Kernelemente der Konstruktion waren ein festes Gerippe aus Aluminium, zusammengesetzt aus Ringen und Längsträgern, Aufteilung des Gasraumes in mehrere Zellen und eine Luftschraube. Auf welches Wagnis sich der Graf vom Bodensee mit Baubeginn 1899 einließ, zeigen Zitate aus jener Zeit. Außer den Ingenieuren hatte er wenige Freunde. Was er vorhatte, galt als schlicht nicht möglich. Kaiser Wilhelm II. nannte ihn den „Dümmsten aller Süddeutschen“. Und Zeppelin selbst klagte trotzig: „Für mich steht naturgemäß niemand ein, weil keiner den Sprung ins Dunkel wagen will. Aber mein Ziel ist klar und meine Berechnungen sind richtig.“ Seine Berechnungen erwiesen sich in der Tat als richtig. Mit der Jahrhundertwende kam es zu den drei ersten Aufstiegen über dem Bodensee. Zum ersten Mal war der große Augenblick der Wahrheit am 2. Juli 1900 gekommen. Es war gegen 20 Uhr, als das Luftschiff auf einem Floß aus einer schwimmenden Halle auf dem Bodensee gezogen wurde. Und es stieg empor! Das hatte die Welt noch nicht gesehen. Nach 18 Minuten war es mit dieser Weltsensation bereits vorbei. Zeppelin hatte früher als erwartet landen müssen, weil es technische Probleme gegeben hatte. Aber das waren Kleinigkeiten, von denen das Publikum nichts wusste. Dreimal stieg der Zeppelin vom Bodensee auf, jedes Mal wurden die Ergebnisse besser. Kaiser Wilhelm II. änderte seine Meinung, er verlieh dem „Dümmsten aller Süddeutschen“ den Roten Adlerorden I. Klasse.
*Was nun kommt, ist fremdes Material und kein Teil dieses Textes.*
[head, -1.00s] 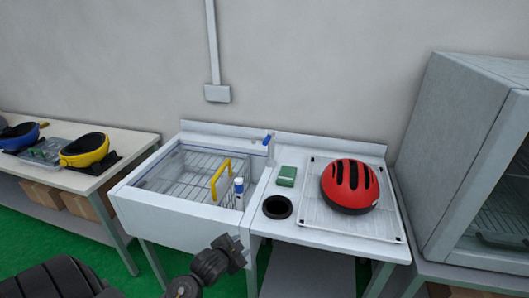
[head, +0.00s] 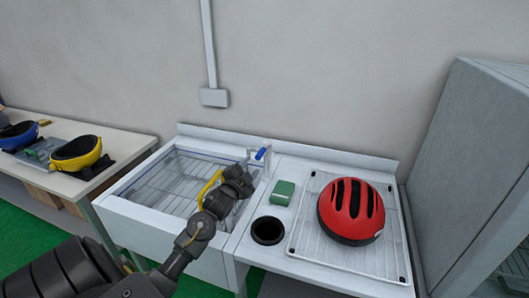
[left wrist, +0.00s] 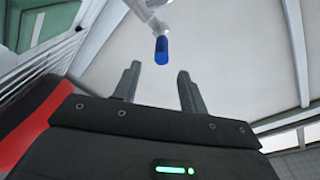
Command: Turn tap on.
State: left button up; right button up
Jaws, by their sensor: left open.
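The tap (head: 266,158) stands at the back right of the sink, with a blue lever (head: 260,153) on top. My left gripper (head: 246,174) is over the right side of the sink, just in front of the tap. In the left wrist view the two fingers of the gripper (left wrist: 158,72) are apart with nothing between them. The blue lever (left wrist: 161,50) shows beyond the fingertips, roughly centred between them, and does not appear touched. My right gripper is not in view.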

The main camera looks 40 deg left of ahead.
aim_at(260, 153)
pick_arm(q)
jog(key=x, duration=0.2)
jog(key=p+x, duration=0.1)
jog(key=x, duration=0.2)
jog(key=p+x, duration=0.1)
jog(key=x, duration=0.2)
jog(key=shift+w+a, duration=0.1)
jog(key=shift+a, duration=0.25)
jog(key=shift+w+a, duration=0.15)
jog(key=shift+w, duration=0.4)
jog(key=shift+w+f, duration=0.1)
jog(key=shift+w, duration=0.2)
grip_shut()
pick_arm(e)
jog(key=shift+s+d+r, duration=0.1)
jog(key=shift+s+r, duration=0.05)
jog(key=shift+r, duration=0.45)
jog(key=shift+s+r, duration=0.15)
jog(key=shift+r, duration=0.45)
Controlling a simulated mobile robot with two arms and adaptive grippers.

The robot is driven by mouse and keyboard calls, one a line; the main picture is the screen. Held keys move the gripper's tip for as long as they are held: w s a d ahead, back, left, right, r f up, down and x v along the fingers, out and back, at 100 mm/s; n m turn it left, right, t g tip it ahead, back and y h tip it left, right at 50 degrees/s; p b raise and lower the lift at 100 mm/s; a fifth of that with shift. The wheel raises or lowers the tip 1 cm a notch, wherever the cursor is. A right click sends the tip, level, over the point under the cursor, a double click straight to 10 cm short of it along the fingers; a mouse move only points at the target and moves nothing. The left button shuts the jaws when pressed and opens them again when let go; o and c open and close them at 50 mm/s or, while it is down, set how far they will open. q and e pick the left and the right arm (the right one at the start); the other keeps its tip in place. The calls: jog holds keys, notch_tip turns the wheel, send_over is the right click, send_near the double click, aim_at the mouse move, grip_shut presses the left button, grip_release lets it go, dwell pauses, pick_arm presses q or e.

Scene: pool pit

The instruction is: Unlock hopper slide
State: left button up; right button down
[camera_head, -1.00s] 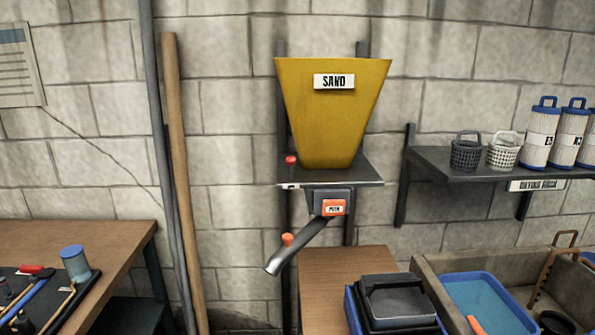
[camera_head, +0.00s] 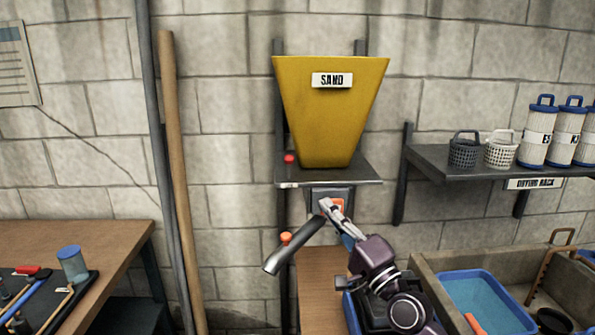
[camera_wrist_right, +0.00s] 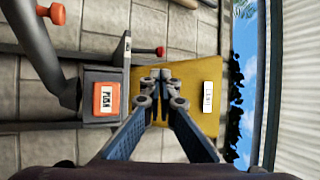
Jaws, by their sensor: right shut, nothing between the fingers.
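The yellow sand hopper (camera_head: 325,120) stands on a grey wall shelf (camera_head: 360,172). Under it is a grey outlet box (camera_head: 318,193) with an orange labelled plate (camera_head: 338,204), partly covered by my right gripper. The plate (camera_wrist_right: 107,99) shows fully in the wrist view. A red knob (camera_head: 289,159) sits at the shelf's left. A dark chute (camera_head: 292,247) with an orange knob (camera_head: 286,238) slopes down left. My right gripper (camera_head: 325,203) is shut and empty in front of the outlet box. Its fingertips (camera_wrist_right: 160,75) touch each other; contact with the box cannot be told.
A drying rack (camera_head: 440,163) with baskets and filter cartridges is at the right. Below it is a sink (camera_head: 430,272) with a blue tub (camera_head: 515,317). A wooden bench (camera_head: 115,245) with a tool tray is at the left. A pole (camera_head: 180,190) leans on the wall.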

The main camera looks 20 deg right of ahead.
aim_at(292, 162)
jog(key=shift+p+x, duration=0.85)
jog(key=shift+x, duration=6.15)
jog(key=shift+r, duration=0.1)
Denken – fliegen – lenken, das hatte noch niemand fertiggebracht. Ein neuer Typ des Zeppelins, wie er nun allgemein hieß, sollte gebaut werden. Das würde wieder teuer werden. Eine Lotterie sollte das Geld bringen. Das war schon bei den Typen Z 2 und Z 3 so gewesen. Mit Z 4 sollte der Durchbruch geschafft werden. Z 4 sollte an das Militär verkauft werden. Die Militärs aber verlangten, der Zeppelin 4 solle nachweisen, dass er für eine Fahrt über 24 Stunden geeignet sei. Die Demonstrationsfahrt wurde zu einer Unglücksfahrt. Um 6.22 Uhr startete man in Friedrichshafen Richtung Mainz, um 17.24 Uhr musste man wegen eines Motorschadens bei Trebur-Geinsheim notlanden. Um 22 Uhr war der Schaden behoben, Z 4 startete wieder. Zwei Stunden später die nächste Notlandung. Am nächsten Tag riss ein Sturm das Luftschiff von seiner Verankerung und schleuderte es gegen einen Obstbaum. Es fing Feuer und brannte restlos aus. Ausgerechnet diese Chaosfahrt brachte für Zeppelin die wirtschaftliche Wende. Beeindruckt von dem Unfall, hielt ein Unbekannter am Unglücksort eine zündende Rede, in der er zu Spenden für den Zeppelin aufrief. Er muss sehr überzeugend gewirkt haben, denn die Zuschauer spendeten spontan, später wurde daraus die „Zeppelinspende des deutschen Volkes“. Mehr als sechs Millionen Mark kamen dabei zusammen. Mit diesem Geld konnte Zeppelin die „Luftschiffbau Zeppelin“ und die Zeppelin-Stiftung gründen. Beide bestehen heute noch. Zeppelin selbst bezeichnete später den 5. August 1908 als „die Geburtsstunde der nationalen Luftschifffahrt in Deutschland“.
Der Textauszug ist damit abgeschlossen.